Recall that paramagnetic means it contains at least one unpaired electron and diamagnetic is the lack thereof.
"O"_2 is paramagnetic, with one electron each in its pi_(2p_x)^"*" and pi_(2p_y)^"*" antibonding molecular orbitals.
When we go back over to "N"_2, since "N" has one less electron than "O" in its atomic orbitals, "N"_2 has two less electrons than "O"_2 in its molecular orbitals.
Furthermore, going from "O"_2 to "N"_2 doesn't change the energy ordering for the pi_(2p_x)^"*" and pi_(2p_y)^"*" relative to the sigma_(2p_z) or pi_(2p_x) or pi_(2p_y), so this assumption is valid.
That means "N"_2 is diamagnetic, with no unpaired electrons.

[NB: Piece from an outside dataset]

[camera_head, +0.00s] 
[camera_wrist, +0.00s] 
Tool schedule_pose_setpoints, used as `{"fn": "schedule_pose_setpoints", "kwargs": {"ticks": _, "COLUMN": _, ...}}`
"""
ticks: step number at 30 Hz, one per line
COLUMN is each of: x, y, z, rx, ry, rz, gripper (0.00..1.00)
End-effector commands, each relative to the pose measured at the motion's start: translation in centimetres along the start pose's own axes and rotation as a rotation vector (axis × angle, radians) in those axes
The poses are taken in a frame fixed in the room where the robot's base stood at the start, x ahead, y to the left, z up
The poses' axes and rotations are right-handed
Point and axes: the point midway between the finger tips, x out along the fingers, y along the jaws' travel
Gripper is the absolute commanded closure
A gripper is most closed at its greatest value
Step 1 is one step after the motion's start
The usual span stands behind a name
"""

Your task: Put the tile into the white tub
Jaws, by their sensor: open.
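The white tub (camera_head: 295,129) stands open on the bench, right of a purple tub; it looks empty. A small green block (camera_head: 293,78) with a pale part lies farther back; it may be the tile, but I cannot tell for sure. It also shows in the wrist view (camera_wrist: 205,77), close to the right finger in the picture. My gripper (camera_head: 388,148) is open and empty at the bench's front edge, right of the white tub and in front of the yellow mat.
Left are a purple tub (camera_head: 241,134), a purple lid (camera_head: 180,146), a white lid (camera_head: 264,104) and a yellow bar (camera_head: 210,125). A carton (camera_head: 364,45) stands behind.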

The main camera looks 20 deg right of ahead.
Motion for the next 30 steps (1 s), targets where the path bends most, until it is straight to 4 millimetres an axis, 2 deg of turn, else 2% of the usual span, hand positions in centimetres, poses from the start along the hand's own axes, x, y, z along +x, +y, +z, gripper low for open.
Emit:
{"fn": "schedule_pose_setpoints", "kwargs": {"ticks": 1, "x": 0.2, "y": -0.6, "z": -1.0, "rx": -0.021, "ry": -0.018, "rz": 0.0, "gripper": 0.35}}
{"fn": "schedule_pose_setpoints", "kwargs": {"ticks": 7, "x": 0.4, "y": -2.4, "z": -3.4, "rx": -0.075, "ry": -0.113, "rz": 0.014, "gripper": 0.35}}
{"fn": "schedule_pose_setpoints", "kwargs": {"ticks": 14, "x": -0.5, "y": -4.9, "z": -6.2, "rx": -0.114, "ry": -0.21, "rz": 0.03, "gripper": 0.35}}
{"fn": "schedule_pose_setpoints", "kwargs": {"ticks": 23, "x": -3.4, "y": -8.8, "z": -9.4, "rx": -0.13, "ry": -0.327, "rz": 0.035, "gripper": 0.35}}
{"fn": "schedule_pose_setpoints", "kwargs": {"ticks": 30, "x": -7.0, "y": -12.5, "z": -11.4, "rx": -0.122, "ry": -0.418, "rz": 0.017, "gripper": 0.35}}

In fact, its highest energy occupied molecular orbital (HOMO) is its sigma_(2p_z) bonding orbital, which currently contains two electrons.
(Due to orbital mixing effects between the sigma_(2s) and sigma_(2p_z) from "Li"_2 to "N"_2, the sigma_(2p_z) is higher in energy relative to if the effects were not present, and the sigma_(2s) is lower in energy instead. "N"_2 and "O"_2 mark the border-crossing for when these effects are not significant; that is, when the sigma_(2s) and sigma_(2p_z) are too far in energy to interact.)
"N"_2^(+) therefore involves the removal of one sigma_(2p_z) electron.
Thus, "N"_2^(+) has a paramagnetic configuration due to the unpaired sigma_(2p_z) electron.
Think about it; if you lose an electron in a bonding molecular orbital, does the bond get weaker or stronger? "N"_2^(+) has less bonding character than "N"_2, which means it is less thermodynamically stable.
Does that mean it's a weaker bond? You should be able to figure this out from here.